Мы обращали на это внимание, анализировали то, как они воюют. Поменялись как система их БПЛА, так и системы штурма, обороны. У них совсем другие боевые порядки сейчас. Не те, что прежде. Мы смотрим, разгадываем, поражаем.
— Связываете это с обучением инструкторами НАТО?
— Да, конечно. Как ни крути, но все мы родом из Советского Союза. Все учились по одним учебникам и воевали одинаково. После того, как пошла помощь от стран НАТО, тактика изменилась радикально. С другой стороны, им тоже стало немножко тяжелее, поскольку и мы свою тактику модернизировали.
Причем модернизировали не немножко.

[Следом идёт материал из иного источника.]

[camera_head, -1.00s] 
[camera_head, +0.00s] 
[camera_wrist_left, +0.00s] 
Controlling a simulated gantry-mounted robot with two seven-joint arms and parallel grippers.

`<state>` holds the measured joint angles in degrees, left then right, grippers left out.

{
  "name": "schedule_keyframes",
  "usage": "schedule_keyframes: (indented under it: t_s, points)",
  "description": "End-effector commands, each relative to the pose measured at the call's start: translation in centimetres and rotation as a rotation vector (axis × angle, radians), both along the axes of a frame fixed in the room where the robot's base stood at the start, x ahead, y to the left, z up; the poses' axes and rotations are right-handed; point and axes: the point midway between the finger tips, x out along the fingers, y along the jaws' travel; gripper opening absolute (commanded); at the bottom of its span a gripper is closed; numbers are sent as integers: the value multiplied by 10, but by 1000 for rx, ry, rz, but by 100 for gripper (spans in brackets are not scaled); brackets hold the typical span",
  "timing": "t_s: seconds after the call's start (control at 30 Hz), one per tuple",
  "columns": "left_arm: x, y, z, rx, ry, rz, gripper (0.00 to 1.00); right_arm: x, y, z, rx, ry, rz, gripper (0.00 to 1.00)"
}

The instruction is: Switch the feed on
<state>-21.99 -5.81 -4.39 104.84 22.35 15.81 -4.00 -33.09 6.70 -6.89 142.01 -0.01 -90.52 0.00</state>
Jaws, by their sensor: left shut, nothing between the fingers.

В некоторых случаях она изменилась основательно. Добавлены группы, которых ранее в армии не было. По штату нет подобных специалистов, но по факту они есть и занимаются плановой работой.
— Это как с операторами БПЛА и охотниками на дроны?
— К примеру, да. В советской армии ничего подобного не было, а потому и в штате их нет. Но фактически они есть и сегодня являются чуть ли не основными.
— Насколько быстро мы адаптируемся к новым правилам ведения боевых действий?
— Да в принципе, думаю, что мгновенно.
— Не все согласились бы с вами по данному поводу. У некоторых с адаптацией наблюдаются известные проблемы.
— Я говорю о своем подразделении. Мы постоянно пробуем что-нибудь новое. Где-то штурмуем — экспериментируем. Где-то провоцируем на огонь и стараемся адаптироваться, мутировать. Смотрим, как они ведут себя в той или иной ситуации и находим контрмеры.
— Набивший оскомину вопрос от гражданского населения: почему так долго возятся с Авдеевкой? Объясните, пожалуйста, тем, кто не имеет представления.
— Основная сложность — местоположение. То, как расположен город. С противоположной от нас стороны расположен завод. Сейчас, по сути дела, это один большой склад боеприпасов, провизии. Все это доставляют с завода. Дотянуться до него можно, но… не настолько точечно, насколько хотелось бы.
Другой момент — позиции. В некоторых местах они уходят в землю на два, а то и на три этажа. И все это бетон. Выковыривать их оттуда довольно-таки непросто.
— Следствие восьмилетней подготовки?
— Да, зарылись они крепко. Да выкурим, не проблема.
— Донецк ждет.
— Это дело времени. Ничего такого уж архисложного в этом нет. Выкурим.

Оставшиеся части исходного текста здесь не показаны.